Data section
--- BEGIN ---
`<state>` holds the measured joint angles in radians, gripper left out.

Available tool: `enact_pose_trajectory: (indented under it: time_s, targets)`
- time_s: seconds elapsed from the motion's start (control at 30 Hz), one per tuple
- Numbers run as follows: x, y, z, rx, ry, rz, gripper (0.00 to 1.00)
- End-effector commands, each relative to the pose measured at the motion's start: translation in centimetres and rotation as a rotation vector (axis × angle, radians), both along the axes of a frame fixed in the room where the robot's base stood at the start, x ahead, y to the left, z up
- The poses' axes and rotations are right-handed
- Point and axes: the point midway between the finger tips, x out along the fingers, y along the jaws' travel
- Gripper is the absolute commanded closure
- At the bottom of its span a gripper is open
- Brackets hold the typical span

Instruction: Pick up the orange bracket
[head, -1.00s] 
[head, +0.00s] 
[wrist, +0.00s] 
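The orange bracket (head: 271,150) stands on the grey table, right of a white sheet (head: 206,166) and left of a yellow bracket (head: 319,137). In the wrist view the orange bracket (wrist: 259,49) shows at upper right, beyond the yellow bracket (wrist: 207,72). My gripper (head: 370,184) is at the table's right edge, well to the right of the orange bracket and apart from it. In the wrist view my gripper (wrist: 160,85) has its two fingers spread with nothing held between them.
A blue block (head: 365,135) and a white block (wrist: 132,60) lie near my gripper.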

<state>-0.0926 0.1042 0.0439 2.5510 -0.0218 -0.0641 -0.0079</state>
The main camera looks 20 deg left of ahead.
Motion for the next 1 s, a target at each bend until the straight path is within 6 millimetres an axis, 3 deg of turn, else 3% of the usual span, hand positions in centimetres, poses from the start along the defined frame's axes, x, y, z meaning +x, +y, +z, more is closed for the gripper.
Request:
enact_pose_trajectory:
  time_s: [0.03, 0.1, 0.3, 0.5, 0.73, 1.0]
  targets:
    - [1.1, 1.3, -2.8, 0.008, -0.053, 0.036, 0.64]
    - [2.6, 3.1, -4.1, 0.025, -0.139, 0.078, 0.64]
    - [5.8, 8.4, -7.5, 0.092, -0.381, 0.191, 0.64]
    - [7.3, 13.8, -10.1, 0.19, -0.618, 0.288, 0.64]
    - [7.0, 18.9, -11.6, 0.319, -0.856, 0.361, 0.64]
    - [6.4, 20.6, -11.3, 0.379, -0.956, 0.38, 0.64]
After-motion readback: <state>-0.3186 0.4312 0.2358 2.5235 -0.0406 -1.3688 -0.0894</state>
--- END ---
What is being asked
Above is a listing; print exactly its lines from the one with "- Gripper is the absolute commanded closure" through the one with "[head, +0.00s]", and no other lines.

Exercise solution
- Gripper is the absolute commanded closure
- At the bottom of its span a gripper is open
- Brackets hold the typical span

Instruction: Pick up the orange bracket
[head, -1.00s] 
[head, +0.00s] 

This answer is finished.